While dynamic objects significantly reduce the size of messages,
there is an associated processing and code complexity cost. In
addition, there is overhead associated with initially configuring the
dynamic objects.
Dynamic objects allow a single agent design to be deployed for use
with a broad range of managers while still providing efficient
communications.
1.5. Consistency with Existing Standards
CNMP has been designed to be consistent with the Internet-Standard
Management SNMP Framework established with SNMPv3 and the protocol
formats defined by the Simple Transportation Management Protocol
[STMP], as defined by the National Transportation Communications for
Intelligent Transportation Systems (ITS) Protocol (NTCIP). CNMP can
coexist with any SNMP version and CNMP operations work on the same
SNMP objects.
1.6. History
SNMP version 1 was released in 1990 and was quickly adopted by a
number of industries. In 1994, the Intelligent Transportation
Systems (ITS) began to investigate its use, but was concerned about
the overhead requirements that it imposed. As a result, in 1996, the
National Transportation Communications for ITS Protocol (NTCIP)
defined the Transportation Management Protocols.
The Transportation Management Protocols included a triad of
protocols. SNMPv1 was the default protocol with an option to support
the Simple Transportation Management Protocol (STMP) and another
option for Simple Fixed Message Protocol. STMP defined the concept
of dynamic objects coupled with a specialized protocol to exchange
these dynamic objects using a custom message set encoded with a
custom set of ASN.1 encoding rules.
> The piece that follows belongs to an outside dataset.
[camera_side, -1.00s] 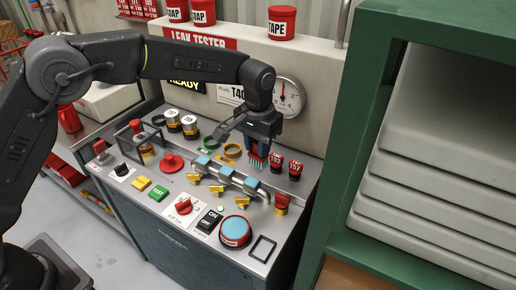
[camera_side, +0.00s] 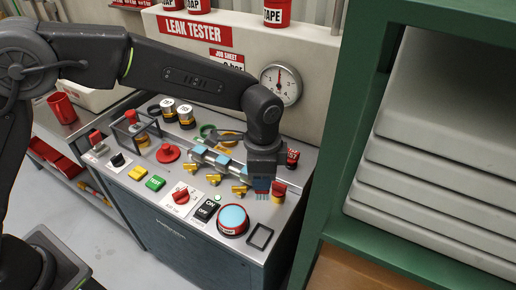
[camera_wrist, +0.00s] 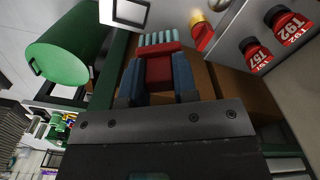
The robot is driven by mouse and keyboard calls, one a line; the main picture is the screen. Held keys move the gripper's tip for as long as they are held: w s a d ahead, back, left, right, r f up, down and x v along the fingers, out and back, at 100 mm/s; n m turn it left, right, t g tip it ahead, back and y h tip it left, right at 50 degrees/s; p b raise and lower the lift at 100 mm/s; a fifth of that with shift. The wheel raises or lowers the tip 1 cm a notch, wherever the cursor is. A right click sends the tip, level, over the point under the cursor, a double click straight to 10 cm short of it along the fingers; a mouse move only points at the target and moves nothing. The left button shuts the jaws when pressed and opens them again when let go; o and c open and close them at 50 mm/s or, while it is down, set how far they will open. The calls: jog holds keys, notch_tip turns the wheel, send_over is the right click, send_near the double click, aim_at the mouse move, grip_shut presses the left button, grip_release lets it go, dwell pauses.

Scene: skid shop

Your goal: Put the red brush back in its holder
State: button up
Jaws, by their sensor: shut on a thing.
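My gripper (camera_side: 262,187) is shut on the red brush and holds it over the right part of the leak tester's panel. In the wrist view the brush (camera_wrist: 160,70) is between the two blue fingers, its pale bristles (camera_wrist: 159,39) sticking out past them. In the side view the bristles point down; contact with the panel cannot be told. A dark empty rectangular frame (camera_side: 260,236), seemingly the holder, lies near the panel's front right corner, in front of the brush.
A pipe with blue clamps (camera_side: 222,160) and yellow valves runs left of my gripper. A green shelf unit (camera_side: 335,150) rises on the right.

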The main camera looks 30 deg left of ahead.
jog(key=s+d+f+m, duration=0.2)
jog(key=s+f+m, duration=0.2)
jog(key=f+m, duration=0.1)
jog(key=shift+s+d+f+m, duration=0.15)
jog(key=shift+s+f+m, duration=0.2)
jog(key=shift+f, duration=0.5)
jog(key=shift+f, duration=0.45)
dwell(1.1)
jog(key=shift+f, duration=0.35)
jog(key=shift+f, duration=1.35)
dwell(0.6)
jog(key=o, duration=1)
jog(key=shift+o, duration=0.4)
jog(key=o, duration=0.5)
SNMPv1 was still used to
configure the dynamic objects, but once configured, the data could be
exchanged using the more encoding efficient STMP. Deployments using
this framework began in the late 1990's and are now common in the
United States and several other countries.
In 2004, several organizations became interested in using dynamic
objects in exception-based reporting (i.e., similar to SNMP traps).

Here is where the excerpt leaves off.